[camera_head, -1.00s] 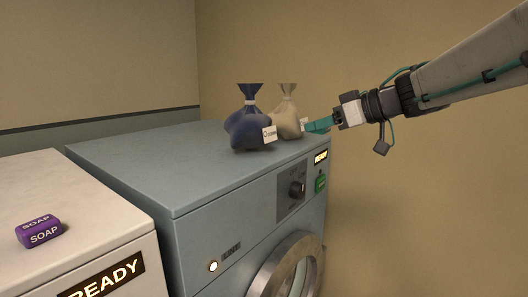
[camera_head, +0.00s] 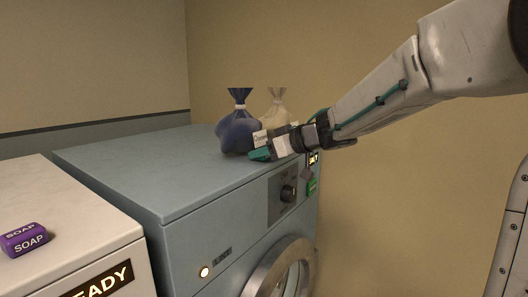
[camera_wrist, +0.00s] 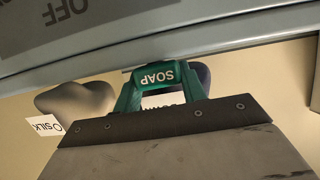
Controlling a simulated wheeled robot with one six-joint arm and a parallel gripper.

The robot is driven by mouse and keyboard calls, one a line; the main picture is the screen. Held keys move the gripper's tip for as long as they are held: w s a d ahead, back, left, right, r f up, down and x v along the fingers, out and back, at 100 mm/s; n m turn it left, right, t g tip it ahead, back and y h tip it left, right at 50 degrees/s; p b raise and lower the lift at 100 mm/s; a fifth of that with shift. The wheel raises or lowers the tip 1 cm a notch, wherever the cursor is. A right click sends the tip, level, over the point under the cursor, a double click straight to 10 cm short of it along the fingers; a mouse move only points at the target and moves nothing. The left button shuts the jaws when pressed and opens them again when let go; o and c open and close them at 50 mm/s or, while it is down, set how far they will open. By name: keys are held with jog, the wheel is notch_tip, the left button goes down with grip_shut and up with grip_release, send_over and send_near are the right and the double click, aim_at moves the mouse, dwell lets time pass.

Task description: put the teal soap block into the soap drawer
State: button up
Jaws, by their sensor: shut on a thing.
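My gripper (camera_head: 268,152) is shut on the teal soap block (camera_head: 259,154) over the right part of the grey-blue washer's top (camera_head: 150,168), close to its front edge. In the wrist view, the block (camera_wrist: 158,75) sits between the two fingers of my gripper (camera_wrist: 157,90), its SOAP label upside down. The washer's front edge runs beyond it there. I cannot tell whether the block touches the washer. I cannot make out an open soap drawer in either view.
A dark blue bag (camera_head: 236,133) and a cream bag (camera_head: 276,108) stand on the washer right behind my gripper. A purple soap block (camera_head: 23,239) lies on the white machine (camera_head: 70,215) at left.

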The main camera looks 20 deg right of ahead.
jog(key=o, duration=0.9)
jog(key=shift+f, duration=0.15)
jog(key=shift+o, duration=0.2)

*What this task involves*
Look through the material and copy each line that has "robot".

*Task answer*
Controlling a simulated wheeled robot with one six-joint arm and a parallel gripper.
The robot is driven by mouse and keyboard calls, one a line; the main picture is the screen. Held keys move the gripper's tip for as long as they are held: w s a d ahead, back, left, right, r f up, down and x v along the fingers, out and back, at 100 mm/s; n m turn it left, right, t g tip it ahead, back and y h tip it left, right at 50 degrees/s; p b raise and lower the lift at 100 mm/s; a fifth of that with shift. The wheel raises or lowers the tip 1 cm a notch, wherever the cursor is. A right click sends the tip, level, over the point under the cursor, a double click straight to 10 cm short of it along the fingers; a mouse move only points at the target and moves nothing. The left button shuts the jaws when pressed and opens them again when let go; o and c open and close them at 50 mm/s or, while it is down, set how far they will open. By name: keys are held with jog, the wheel is notch_tip, the left button goes down with grip_shut and up with grip_release, send_over and send_near are the right and the double click, aim_at moves the mouse, dwell lets time pass.

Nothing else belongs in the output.